It has been reported that nickel cobaltite (NCO)^9–11,29 and magnetite (Fe₃O₄)^12–14,30 are typical TMOs with rich electroactive sites are promising electrode materials for electrochemical energy storage due to their low cost, abundance in nature, and high theoretical specific capacities in NIBs (about 890 for NCO and 925 mA h g⁻¹ for Fe₃O₄). However, their severe volume change during electrochemical cycling, inferior electric and ionic conductivity, and severe aggregation of NPs are critical issues that must be solved before such TMOs can find practical applications. In this work, N-HG was used to modify NCO and Fe₃O₄ nanoparticles by forming 3D porous N-HG supported NCO and Fe₃O₄ composites, which were designated as NCO@N-HG and Fe₃O₄@N-HG, respectively. The thin graphene sheets in both composites facilitate the electron transport and buffer the volume changes. In addition, the interconnected 3D macroporous network with a pore size in several micrometers range, combined with the nanoporous channels in the N-HG provide pathways for rapid ion transport. As expected, the composites exhibited enhanced rate capabilities with specific capacities of 403 and 350 mA h g⁻¹ for NCO@N-HG and Fe₃O₄@N-HG at a current rate of 1 A g⁻¹, respectively, and a stable cycling performance when used as anodes in NIBs.

2. Experimental section

Materials preparation

Synthesis of graphene oxide (GO). The GO used in this work was synthesized from natural graphite using the modified Hummers method as described elsewhere.³¹

Synthesis of holey graphene oxide (HGO). The HGO was prepared by etching GO with H₂O₂ using a previously reported method.^24,32 Briefly, 40 mL of 2 mg mL⁻¹ GO aqueous dispersion was mixed with 4 mL of 30% H₂O₂ aqueous solution under stirring. The mixture was heated at 100 °C for 2 h still under stirring. The as-prepared HGO was purified by washing and centrifuging to remove the residual H₂O₂ and then re-dispersed in 30 mL deionized (D.I.) water to obtain a HGO dispersion.

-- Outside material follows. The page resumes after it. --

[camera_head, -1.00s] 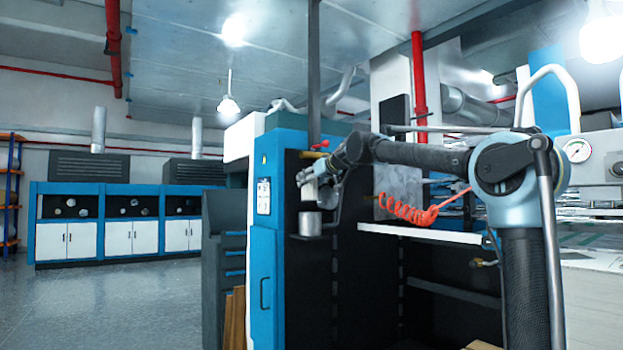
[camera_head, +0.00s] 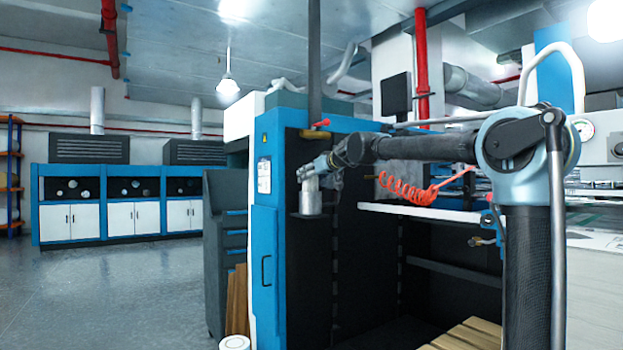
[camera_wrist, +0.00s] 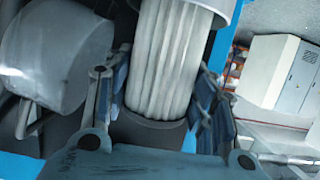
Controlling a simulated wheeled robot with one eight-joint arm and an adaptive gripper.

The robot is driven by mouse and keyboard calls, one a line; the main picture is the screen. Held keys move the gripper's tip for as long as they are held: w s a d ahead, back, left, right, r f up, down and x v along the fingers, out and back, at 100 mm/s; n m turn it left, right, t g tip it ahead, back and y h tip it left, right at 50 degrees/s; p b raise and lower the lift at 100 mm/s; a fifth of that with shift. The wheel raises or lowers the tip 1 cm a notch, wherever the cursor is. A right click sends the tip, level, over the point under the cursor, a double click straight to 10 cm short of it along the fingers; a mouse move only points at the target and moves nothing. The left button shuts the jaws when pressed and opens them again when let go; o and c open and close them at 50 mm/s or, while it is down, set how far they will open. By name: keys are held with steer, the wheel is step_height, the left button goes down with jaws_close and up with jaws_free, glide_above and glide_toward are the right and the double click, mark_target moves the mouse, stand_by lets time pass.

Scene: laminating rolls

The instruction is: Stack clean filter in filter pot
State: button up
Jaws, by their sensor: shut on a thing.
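The clean filter is a white pleated cylinder with a dark end cap; it fills the middle of the wrist view (camera_wrist: 168,60). My gripper (camera_wrist: 163,92) is shut on it near the dark cap, one finger on each side. In the head view my gripper (camera_head: 325,168) holds the pale filter (camera_head: 311,184) upright directly above the metal filter pot (camera_head: 310,204). The filter's lower end meets the pot's top there; how far it is inside is not clear. A pale rim crosses the filter's far end in the wrist view.
The pot stands on a small dark ledge beside the blue machine cabinet (camera_head: 265,265). A coiled orange hose (camera_head: 410,190) hangs to the right, above a white shelf edge. A rounded grey metal body is close on the left in the wrist view. Open floor lies left.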

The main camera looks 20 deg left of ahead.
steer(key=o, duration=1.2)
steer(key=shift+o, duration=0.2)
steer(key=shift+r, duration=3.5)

Preparation of graphene-supported TMOs composites. A graphene-supported NCO composite (NCO@G) was prepared using the hydrothermal method. In brief, 4 mmol of Co(NO₃)₂·6H₂O, 2 mmol of NiSO₄·6H₂O and 0.3 g hexamethylenetetramine (HMTA) were dissolved in 10 mL D.I. water under stirring. Then, 20 mL of GO aqueous dispersion (2 mg mL⁻¹) was added under stirring. After 10 min, the mixture was transferred to a teflon-lined stainless steel autoclave and heated at 180 °C for 12 h. The solid product was filtered off and washed with D.I. water, freeze dried, and thermally treated at 300 °C in air for 2 h at a heating rate of 1 °C min⁻¹ to obtain NCO@G sample.

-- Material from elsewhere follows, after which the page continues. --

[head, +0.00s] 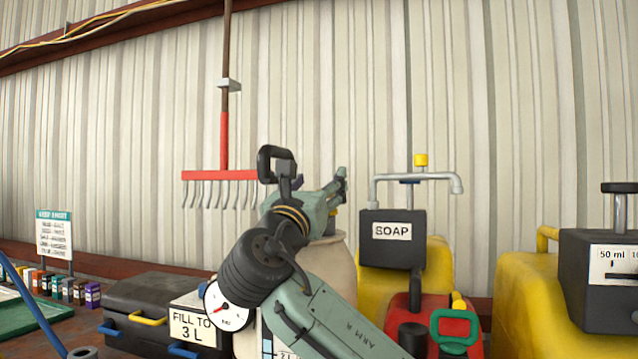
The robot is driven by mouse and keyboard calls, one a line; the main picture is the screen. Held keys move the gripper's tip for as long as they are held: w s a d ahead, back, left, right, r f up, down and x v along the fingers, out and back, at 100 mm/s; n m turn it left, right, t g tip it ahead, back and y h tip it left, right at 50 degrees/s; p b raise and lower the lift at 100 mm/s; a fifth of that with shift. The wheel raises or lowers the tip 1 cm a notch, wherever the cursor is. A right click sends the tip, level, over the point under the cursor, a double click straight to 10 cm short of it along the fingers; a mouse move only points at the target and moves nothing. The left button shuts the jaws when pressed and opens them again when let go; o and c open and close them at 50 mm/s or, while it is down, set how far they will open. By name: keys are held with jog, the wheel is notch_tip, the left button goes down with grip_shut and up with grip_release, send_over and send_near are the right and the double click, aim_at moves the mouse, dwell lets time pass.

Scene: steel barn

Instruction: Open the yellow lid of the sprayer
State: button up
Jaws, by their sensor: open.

A graphene-supported Fe₃O₄ composite (Fe₃O₄@G) was prepared according to a method reported previously.³³ Briefly, 10 mL of D.I. water containing 2.5 mmol of FeSO₄·7H₂O was added into 15 mL of 2 mg mL⁻¹ GO dispersion. Then, 2.5 mL of D.I. water containing 0.20 g of NaOH was added under stirring. After 1 h, 10 mL of N₂H₄·H₂O was added. The mixture was sealed in a teflon-lined stainless steel autoclave and heated at 180 °C for 8 h. The solid product was filtered off and washed with D.I. water, and freeze dried to obtain Fe₃O₄@G sample.

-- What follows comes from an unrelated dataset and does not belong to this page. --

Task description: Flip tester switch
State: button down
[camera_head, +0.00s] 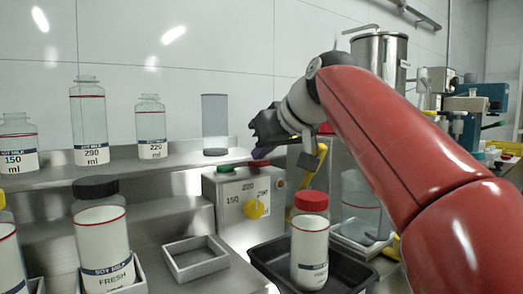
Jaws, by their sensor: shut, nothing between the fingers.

Preparation of 3D N-HG and TMO composites. An NCO@N-HG composite was prepared by co-assembly of the aforementioned HGO and NCO@G. In brief, 15 mg of NCO@G was dispersed in a mixture of 100 mg urea and 2.5 mL of aqueous HGO suspension under ultrasonication. The mixture was then transferred into a teflon-lined stainless steel autoclave and hydrothermally heated at 120 °C for 4 h. The solid product was filtrated off, washed with D.I. water, freeze-dried, and thermally treated at 350 °C for 2 h in nitrogen atmosphere to obtain a composite sample of NCO@N-HG. Another sample, Fe₃O₄@N-HG was similarly prepared by hydrothermal treatment of Fe₃O₄@G and HGO.

Preparation of other samples. NCO and Fe₃O₄ NPs were synthesized following the same preparation procedure of NCO@G and Fe₃O₄@G composites without adding GO. N-HG was prepared by hydrothermally reducing 2.5 mL HGO suspension in the presence of 100 mg urea at 120 °C for 4 h, followed by thermal treatment at 350 °C for 2 h in nitrogen atmosphere.

Characterization

X-ray diffraction (XRD) patterns were collected on a Bruker D8 X-ray diffractometer with Ni-filtered Cu Kα radiation (λ = 1.54056 Å, 40 kV, 30 mA) at a scan rate of 2° min⁻¹. Field-emission scanning electron microscope (FESEM, JEOL 7100F) and transmission electron microscope (TEM, TECNAI F20) were used to characterise the morphology of samples. X-ray photoelectron spectroscopy (XPS) was acquired on a Kratos Axis ULTRA X-ray photoelectron spectrometer with a 165 mm hemispherical electron energy analyser and a monochromatic Al Kα (1486.6 eV) radiation at 225 W (15 kV, 15 mA). Argon sorption isotherms were measured on Tristar II 3020 at the liquid argon temperature. Before measurement, the samples were degassed at 150 °C for 24 h. The pore size distribution curves were obtained by the density functional theory (DFT) method. Thermal gravimetric analysis (TGA) was conducted on a Perkin-Elmer STA 6000 in air from room temperature up to 700 °C at a heating rate of 5 °C min⁻¹.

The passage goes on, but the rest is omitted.